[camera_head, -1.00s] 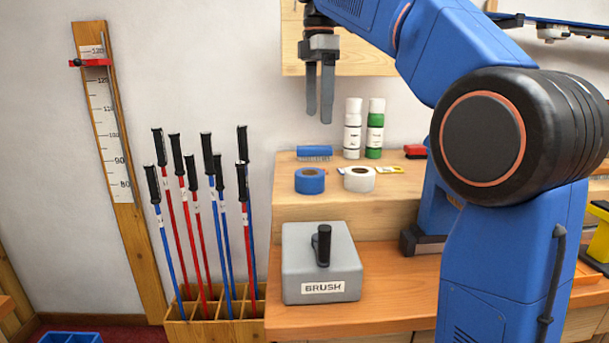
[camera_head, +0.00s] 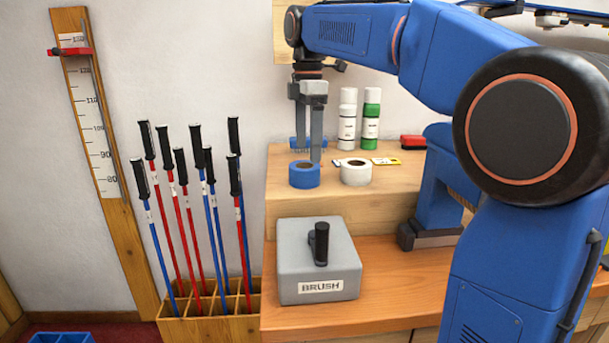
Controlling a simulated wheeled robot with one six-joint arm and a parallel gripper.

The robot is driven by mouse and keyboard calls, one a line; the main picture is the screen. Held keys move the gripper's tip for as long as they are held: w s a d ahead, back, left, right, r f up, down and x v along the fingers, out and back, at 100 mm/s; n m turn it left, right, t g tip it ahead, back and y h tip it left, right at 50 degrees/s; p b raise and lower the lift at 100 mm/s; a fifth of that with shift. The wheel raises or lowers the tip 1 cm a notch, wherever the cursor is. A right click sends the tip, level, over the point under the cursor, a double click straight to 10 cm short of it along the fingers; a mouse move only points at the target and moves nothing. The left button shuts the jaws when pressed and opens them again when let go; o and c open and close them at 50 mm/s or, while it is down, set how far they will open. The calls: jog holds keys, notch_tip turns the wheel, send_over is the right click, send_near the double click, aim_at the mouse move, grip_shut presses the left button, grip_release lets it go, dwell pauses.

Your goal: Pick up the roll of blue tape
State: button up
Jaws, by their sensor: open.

━━━━━━━━

Give back, exactly as written, the lines from the one with "The robot is" to the last line.

The robot is driven by mouse and keyboard calls, one a line; the main picture is the screen. Held keys move the gripper's tip for as long as they are held: w s a d ahead, back, left, right, r f up, down and x v along the fingers, out and back, at 100 mm/s; n m turn it left, right, t g tip it ahead, back and y h tip it left, right at 50 degrees/s; p b raise and lower the lift at 100 mm/s; a fifth of that with shift. The wheel raises or lowers the tip 1 cm a notch, wherever the cursor is. A right click sends the tip, level, over the point under the cursor, a double click straight to 10 cm short of it along the fingers; a mouse move only points at the target and moves nothing. The left button shuts the jaws when pressed and opens them again when let go; o and c open and close them at 50 mm/s or, while it is down, set how far they will open. The calls: jog holds keys, notch_tip turns the wheel, send_over is the right click, send_near the double click, aim_at the mouse move, grip_shut presses the left button, grip_release lets it go, dwell pauses.

Your goal: Pick up the roll of blue tape
State: button up
Jaws, by their sensor: open.

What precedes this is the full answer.